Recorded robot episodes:
━━━
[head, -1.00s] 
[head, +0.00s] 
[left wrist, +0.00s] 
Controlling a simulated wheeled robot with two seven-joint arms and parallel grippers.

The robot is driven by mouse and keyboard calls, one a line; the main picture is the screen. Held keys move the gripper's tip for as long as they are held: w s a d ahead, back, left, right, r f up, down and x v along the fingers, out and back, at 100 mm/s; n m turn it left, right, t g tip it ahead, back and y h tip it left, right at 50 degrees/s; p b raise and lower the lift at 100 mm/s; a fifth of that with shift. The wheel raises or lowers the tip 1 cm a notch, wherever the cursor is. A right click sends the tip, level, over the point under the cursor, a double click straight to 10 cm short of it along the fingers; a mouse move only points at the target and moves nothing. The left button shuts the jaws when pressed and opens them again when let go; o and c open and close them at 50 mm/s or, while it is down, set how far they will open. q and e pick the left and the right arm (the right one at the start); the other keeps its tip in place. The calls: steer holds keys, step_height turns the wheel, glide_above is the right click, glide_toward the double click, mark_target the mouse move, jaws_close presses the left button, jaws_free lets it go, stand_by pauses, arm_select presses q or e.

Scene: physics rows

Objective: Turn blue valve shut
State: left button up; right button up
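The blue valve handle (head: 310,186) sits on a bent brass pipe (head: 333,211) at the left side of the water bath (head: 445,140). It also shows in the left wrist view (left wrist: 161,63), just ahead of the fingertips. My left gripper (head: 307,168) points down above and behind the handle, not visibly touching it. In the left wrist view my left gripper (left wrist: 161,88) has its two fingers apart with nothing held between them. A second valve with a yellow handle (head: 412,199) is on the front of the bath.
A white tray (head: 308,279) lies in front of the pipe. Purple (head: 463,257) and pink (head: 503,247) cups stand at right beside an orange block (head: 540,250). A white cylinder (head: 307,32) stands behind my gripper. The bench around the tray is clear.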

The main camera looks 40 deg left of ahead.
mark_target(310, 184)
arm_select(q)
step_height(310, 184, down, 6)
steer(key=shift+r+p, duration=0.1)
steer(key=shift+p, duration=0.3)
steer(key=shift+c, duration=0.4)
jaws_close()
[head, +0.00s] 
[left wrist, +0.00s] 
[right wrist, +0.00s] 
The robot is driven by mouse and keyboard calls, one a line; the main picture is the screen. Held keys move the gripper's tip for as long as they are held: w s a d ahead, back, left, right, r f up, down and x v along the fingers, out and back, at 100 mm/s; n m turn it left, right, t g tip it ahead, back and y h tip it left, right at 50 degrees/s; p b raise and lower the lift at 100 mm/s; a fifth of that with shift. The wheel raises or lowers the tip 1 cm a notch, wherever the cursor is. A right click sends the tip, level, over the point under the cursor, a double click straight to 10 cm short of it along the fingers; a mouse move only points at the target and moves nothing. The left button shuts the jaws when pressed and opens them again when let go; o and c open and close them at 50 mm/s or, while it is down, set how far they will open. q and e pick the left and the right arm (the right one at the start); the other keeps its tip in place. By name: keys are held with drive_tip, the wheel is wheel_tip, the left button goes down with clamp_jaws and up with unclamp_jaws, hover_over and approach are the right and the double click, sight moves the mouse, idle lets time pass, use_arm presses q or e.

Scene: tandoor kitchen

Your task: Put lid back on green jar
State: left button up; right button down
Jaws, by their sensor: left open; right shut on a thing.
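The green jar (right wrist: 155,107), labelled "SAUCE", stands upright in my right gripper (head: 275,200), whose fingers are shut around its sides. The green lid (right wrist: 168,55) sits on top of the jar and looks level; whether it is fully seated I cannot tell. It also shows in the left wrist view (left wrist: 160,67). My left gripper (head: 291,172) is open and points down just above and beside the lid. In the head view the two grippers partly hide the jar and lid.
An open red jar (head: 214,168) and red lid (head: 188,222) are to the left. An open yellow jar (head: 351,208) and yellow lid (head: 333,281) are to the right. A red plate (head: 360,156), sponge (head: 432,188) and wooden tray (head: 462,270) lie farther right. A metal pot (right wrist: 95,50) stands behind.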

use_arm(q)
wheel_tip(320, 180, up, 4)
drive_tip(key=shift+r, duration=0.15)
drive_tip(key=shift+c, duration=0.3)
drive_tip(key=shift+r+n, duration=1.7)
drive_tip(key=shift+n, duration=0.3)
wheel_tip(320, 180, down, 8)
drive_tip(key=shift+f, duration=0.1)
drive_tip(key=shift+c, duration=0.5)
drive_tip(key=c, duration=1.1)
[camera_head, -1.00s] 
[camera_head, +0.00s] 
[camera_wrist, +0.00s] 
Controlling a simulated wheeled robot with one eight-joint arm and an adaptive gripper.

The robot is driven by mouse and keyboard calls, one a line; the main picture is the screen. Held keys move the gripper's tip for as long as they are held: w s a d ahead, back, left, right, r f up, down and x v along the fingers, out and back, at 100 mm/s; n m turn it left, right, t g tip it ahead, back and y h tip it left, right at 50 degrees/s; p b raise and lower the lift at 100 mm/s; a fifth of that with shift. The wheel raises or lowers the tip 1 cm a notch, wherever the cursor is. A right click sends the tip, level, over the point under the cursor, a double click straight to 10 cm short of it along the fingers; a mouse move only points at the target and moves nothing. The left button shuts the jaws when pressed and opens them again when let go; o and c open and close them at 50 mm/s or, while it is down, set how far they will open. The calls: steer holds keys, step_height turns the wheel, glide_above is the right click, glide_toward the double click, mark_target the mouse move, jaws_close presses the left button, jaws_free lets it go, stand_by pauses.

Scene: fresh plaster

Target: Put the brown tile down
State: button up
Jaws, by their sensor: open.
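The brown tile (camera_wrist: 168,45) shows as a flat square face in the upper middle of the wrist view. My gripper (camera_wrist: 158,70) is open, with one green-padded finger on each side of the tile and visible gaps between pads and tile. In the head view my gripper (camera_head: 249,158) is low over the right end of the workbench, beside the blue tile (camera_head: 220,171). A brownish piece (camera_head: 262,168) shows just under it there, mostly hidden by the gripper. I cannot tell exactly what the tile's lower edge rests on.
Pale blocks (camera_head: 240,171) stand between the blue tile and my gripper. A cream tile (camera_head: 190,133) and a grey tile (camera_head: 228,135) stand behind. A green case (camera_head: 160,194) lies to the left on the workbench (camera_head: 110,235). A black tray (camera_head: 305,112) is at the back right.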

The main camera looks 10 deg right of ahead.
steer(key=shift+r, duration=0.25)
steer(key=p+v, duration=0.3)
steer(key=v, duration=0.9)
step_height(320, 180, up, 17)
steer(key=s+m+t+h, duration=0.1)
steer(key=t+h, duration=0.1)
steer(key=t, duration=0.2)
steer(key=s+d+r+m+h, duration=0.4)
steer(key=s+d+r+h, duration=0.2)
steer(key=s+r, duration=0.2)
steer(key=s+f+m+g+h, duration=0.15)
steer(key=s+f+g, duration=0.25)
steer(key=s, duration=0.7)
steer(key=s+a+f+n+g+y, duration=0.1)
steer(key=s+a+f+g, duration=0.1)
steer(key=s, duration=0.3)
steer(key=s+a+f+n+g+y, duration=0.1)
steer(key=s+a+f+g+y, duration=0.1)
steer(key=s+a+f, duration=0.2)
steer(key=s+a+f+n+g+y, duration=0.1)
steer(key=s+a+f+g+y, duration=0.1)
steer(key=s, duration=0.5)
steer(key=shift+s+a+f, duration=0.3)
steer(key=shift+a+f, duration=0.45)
━━━
SET EXERCISE:
Copy out each record exactly as given, omitting none.

RESPONSE TO THE TASK:
[head, -1.00s] 
[head, +0.00s] 
[left wrist, +0.00s] 
Controlling a simulated wheeled robot with two seven-joint arms and parallel grippers.

The robot is driven by mouse and keyboard calls, one a line; the main picture is the screen. Held keys move the gripper's tip for as long as they are held: w s a d ahead, back, left, right, r f up, down and x v along the fingers, out and back, at 100 mm/s; n m turn it left, right, t g tip it ahead, back and y h tip it left, right at 50 degrees/s; p b raise and lower the lift at 100 mm/s; a fifth of that with shift. The wheel raises or lowers the tip 1 cm a notch, wherever the cursor is. A right click sends the tip, level, over the point under the cursor, a double click straight to 10 cm short of it along the fingers; a mouse move only points at the target and moves nothing. The left button shuts the jaws when pressed and opens them again when let go; o and c open and close them at 50 mm/s or, while it is down, set how far they will open. q and e pick the left and the right arm (the right one at the start); the other keeps its tip in place. The calls: steer holds keys, step_height turns the wheel, glide_above is the right click, glide_toward the double click, mark_target the mouse move, jaws_close presses the left button, jaws_free lets it go, stand_by pauses, arm_select presses q or e.

Scene: physics rows

Objective: Turn blue valve shut
State: left button up; right button up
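The blue valve handle (head: 310,186) sits on a bent brass pipe (head: 333,211) at the left side of the water bath (head: 445,140). It also shows in the left wrist view (left wrist: 161,63), just ahead of the fingertips. My left gripper (head: 307,168) points down above and behind the handle, not visibly touching it. In the left wrist view my left gripper (left wrist: 161,88) has its two fingers apart with nothing held between them. A second valve with a yellow handle (head: 412,199) is on the front of the bath.
A white tray (head: 308,279) lies in front of the pipe. Purple (head: 463,257) and pink (head: 503,247) cups stand at right beside an orange block (head: 540,250). A white cylinder (head: 307,32) stands behind my gripper. The bench around the tray is clear.

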The main camera looks 40 deg left of ahead.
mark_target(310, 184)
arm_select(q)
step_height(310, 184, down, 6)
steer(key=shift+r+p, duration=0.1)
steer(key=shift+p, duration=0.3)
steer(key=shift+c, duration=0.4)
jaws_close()
[head, +0.00s] 
[left wrist, +0.00s] 
[right wrist, +0.00s] 
The robot is driven by mouse and keyboard calls, one a line; the main picture is the screen. Held keys move the gripper's tip for as long as they are held: w s a d ahead, back, left, right, r f up, down and x v along the fingers, out and back, at 100 mm/s; n m turn it left, right, t g tip it ahead, back and y h tip it left, right at 50 degrees/s; p b raise and lower the lift at 100 mm/s; a fifth of that with shift. The wheel raises or lowers the tip 1 cm a notch, wherever the cursor is. A right click sends the tip, level, over the point under the cursor, a double click straight to 10 cm short of it along the fingers; a mouse move only points at the target and moves nothing. The left button shuts the jaws when pressed and opens them again when let go; o and c open and close them at 50 mm/s or, while it is down, set how far they will open. q and e pick the left and the right arm (the right one at the start); the other keeps its tip in place. By name: keys are held with drive_tip, the wheel is wheel_tip, the left button goes down with clamp_jaws and up with unclamp_jaws, hover_over and approach are the right and the double click, sight moves the mouse, idle lets time pass, use_arm presses q or e.

Scene: tandoor kitchen

Your task: Put lid back on green jar
State: left button up; right button down
Jaws, by their sensor: left open; right shut on a thing.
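The green jar (right wrist: 155,107), labelled "SAUCE", stands upright in my right gripper (head: 275,200), whose fingers are shut around its sides. The green lid (right wrist: 168,55) sits on top of the jar and looks level; whether it is fully seated I cannot tell. It also shows in the left wrist view (left wrist: 160,67). My left gripper (head: 291,172) is open and points down just above and beside the lid. In the head view the two grippers partly hide the jar and lid.
An open red jar (head: 214,168) and red lid (head: 188,222) are to the left. An open yellow jar (head: 351,208) and yellow lid (head: 333,281) are to the right. A red plate (head: 360,156), sponge (head: 432,188) and wooden tray (head: 462,270) lie farther right. A metal pot (right wrist: 95,50) stands behind.

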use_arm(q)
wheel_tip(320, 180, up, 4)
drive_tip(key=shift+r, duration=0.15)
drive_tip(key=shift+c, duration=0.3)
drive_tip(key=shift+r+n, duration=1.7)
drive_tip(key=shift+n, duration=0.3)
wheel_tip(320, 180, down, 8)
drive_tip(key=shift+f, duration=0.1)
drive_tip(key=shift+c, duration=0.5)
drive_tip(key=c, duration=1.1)
[camera_head, -1.00s] 
[camera_head, +0.00s] 
[camera_wrist, +0.00s] 
Controlling a simulated wheeled robot with one eight-joint arm and an adaptive gripper.

The robot is driven by mouse and keyboard calls, one a line; the main picture is the screen. Held keys move the gripper's tip for as long as they are held: w s a d ahead, back, left, right, r f up, down and x v along the fingers, out and back, at 100 mm/s; n m turn it left, right, t g tip it ahead, back and y h tip it left, right at 50 degrees/s; p b raise and lower the lift at 100 mm/s; a fifth of that with shift. The wheel raises or lowers the tip 1 cm a notch, wherever the cursor is. A right click sends the tip, level, over the point under the cursor, a double click straight to 10 cm short of it along the fingers; a mouse move only points at the target and moves nothing. The left button shuts the jaws when pressed and opens them again when let go; o and c open and close them at 50 mm/s or, while it is down, set how far they will open. The calls: steer holds keys, step_height turns the wheel, glide_above is the right click, glide_toward the double click, mark_target the mouse move, jaws_close presses the left button, jaws_free lets it go, stand_by pauses.

Scene: fresh plaster

Target: Put the brown tile down
State: button up
Jaws, by their sensor: open.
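The brown tile (camera_wrist: 168,45) shows as a flat square face in the upper middle of the wrist view. My gripper (camera_wrist: 158,70) is open, with one green-padded finger on each side of the tile and visible gaps between pads and tile. In the head view my gripper (camera_head: 249,158) is low over the right end of the workbench, beside the blue tile (camera_head: 220,171). A brownish piece (camera_head: 262,168) shows just under it there, mostly hidden by the gripper. I cannot tell exactly what the tile's lower edge rests on.
Pale blocks (camera_head: 240,171) stand between the blue tile and my gripper. A cream tile (camera_head: 190,133) and a grey tile (camera_head: 228,135) stand behind. A green case (camera_head: 160,194) lies to the left on the workbench (camera_head: 110,235). A black tray (camera_head: 305,112) is at the back right.

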The main camera looks 10 deg right of ahead.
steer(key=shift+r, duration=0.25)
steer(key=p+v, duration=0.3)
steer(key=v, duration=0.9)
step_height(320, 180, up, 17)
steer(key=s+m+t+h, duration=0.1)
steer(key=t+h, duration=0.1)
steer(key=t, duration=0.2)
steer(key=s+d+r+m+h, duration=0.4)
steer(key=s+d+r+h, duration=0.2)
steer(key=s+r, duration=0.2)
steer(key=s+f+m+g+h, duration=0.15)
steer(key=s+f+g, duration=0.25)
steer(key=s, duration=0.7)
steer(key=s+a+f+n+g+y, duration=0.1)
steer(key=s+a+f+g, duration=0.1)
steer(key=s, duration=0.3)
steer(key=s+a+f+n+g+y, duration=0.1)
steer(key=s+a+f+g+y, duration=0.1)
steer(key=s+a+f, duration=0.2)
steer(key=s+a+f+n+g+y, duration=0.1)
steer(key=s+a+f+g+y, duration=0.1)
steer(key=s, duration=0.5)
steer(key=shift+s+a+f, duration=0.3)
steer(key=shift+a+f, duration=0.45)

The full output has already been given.